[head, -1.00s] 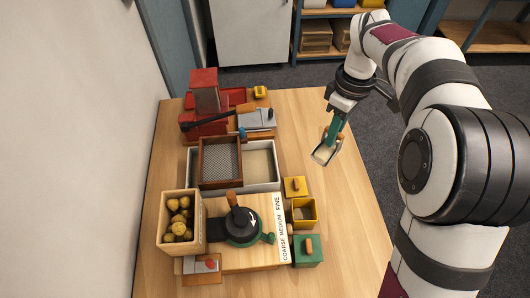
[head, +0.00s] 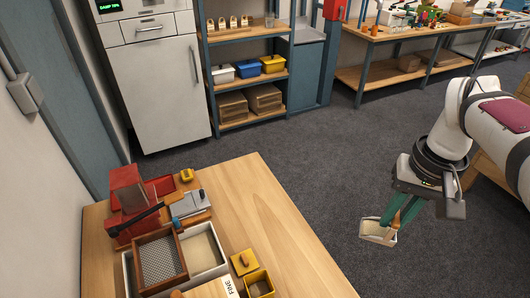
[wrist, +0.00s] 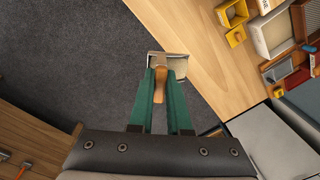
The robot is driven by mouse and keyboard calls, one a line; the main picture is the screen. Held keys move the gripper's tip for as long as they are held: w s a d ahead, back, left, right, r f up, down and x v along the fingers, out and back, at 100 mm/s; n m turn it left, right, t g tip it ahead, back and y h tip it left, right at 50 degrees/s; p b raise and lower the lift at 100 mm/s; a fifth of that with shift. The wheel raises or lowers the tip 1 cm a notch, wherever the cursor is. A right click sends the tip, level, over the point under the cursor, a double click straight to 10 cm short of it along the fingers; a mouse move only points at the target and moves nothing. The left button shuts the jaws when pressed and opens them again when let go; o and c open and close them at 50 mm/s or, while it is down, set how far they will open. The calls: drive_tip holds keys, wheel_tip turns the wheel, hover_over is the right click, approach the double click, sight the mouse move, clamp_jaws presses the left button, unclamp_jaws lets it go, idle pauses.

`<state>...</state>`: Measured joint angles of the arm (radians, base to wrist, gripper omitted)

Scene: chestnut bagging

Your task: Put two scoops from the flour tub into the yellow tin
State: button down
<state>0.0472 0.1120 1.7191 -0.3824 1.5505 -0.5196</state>
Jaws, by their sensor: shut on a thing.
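My gripper (head: 400,212) is shut on the wooden handle of a metal scoop (head: 378,232). The scoop also shows in the wrist view (wrist: 170,62), between and beyond the green fingers. The pale tub (head: 213,238) holds pale flour-like stuff and is partly covered by a wooden sieve (head: 160,258).
A red mill-like device (head: 130,200) and a grey tool stand at the table's back left. The table's right part (head: 270,215) is clear. Grey floor (head: 330,150) lies beyond its edge, with a shelf unit and a white cabinet (head: 155,80) behind.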

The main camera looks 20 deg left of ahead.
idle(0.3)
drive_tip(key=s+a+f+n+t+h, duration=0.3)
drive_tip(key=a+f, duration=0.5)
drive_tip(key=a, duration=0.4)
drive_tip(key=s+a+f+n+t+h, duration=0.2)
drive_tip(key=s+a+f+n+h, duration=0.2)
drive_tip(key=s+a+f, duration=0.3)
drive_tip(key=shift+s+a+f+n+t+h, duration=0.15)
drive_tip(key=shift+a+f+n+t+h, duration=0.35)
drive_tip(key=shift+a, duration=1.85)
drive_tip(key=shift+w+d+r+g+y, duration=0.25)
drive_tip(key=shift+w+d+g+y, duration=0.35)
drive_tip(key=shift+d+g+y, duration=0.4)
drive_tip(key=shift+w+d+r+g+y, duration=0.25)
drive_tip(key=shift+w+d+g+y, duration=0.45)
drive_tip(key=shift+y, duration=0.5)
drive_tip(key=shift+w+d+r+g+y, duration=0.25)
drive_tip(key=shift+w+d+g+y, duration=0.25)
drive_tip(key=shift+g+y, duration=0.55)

=-=-=

Task prompt — Return to the listing above and set it down exactly, leaving out its pictures.

Reply —
[head, -1.00s] 
[head, +0.00s] 
[wrist, +0.00s] 
The robot is driven by mouse and keyboard calls, one a line; the main picture is the screen. Held keys move the gripper's tip for as long as they are held: w s a d ahead, back, left, right, r f up, down and x v along the fingers, out and back, at 100 mm/s; n m turn it left, right, t g tip it ahead, back and y h tip it left, right at 50 degrees/s; p b raise and lower the lift at 100 mm/s; a fifth of that with shift. The wheel raises or lowers the tip 1 cm a notch, wherever the cursor is. A right click sends the tip, level, over the point under the cursor, a double click straight to 10 cm short of it along the fingers; a mouse move only points at the target and moves nothing. The left button shuts the jaws when pressed and opens them again when let go; o and c open and close them at 50 mm/s or, while it is down, set how far they will open. The calls: drive_tip holds keys, wheel_tip turns the wheel, hover_over is the right click, approach the double click, sight the mouse move, clamp_jaws presses the left button, unclamp_jaws lets it go, idle pauses.

`<state>...</state>`: Measured joint angles of the arm (radians, base to wrist, gripper omitted)

Scene: chestnut bagging

Your task: Put two scoops from the flour tub into the yellow tin
State: button down
<state>0.0472 0.1120 1.7191 -0.3824 1.5505 -0.5196</state>
Jaws, by their sensor: shut on a thing.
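My gripper (head: 400,212) is shut on the wooden handle of a metal scoop (head: 378,232). The scoop also shows in the wrist view (wrist: 170,62), between and beyond the green fingers. The pale tub (head: 213,238) holds pale flour-like stuff and is partly covered by a wooden sieve (head: 160,258).
A red mill-like device (head: 130,200) and a grey tool stand at the table's back left. The table's right part (head: 270,215) is clear. Grey floor (head: 330,150) lies beyond its edge, with a shelf unit and a white cabinet (head: 155,80) behind.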

The main camera looks 20 deg left of ahead.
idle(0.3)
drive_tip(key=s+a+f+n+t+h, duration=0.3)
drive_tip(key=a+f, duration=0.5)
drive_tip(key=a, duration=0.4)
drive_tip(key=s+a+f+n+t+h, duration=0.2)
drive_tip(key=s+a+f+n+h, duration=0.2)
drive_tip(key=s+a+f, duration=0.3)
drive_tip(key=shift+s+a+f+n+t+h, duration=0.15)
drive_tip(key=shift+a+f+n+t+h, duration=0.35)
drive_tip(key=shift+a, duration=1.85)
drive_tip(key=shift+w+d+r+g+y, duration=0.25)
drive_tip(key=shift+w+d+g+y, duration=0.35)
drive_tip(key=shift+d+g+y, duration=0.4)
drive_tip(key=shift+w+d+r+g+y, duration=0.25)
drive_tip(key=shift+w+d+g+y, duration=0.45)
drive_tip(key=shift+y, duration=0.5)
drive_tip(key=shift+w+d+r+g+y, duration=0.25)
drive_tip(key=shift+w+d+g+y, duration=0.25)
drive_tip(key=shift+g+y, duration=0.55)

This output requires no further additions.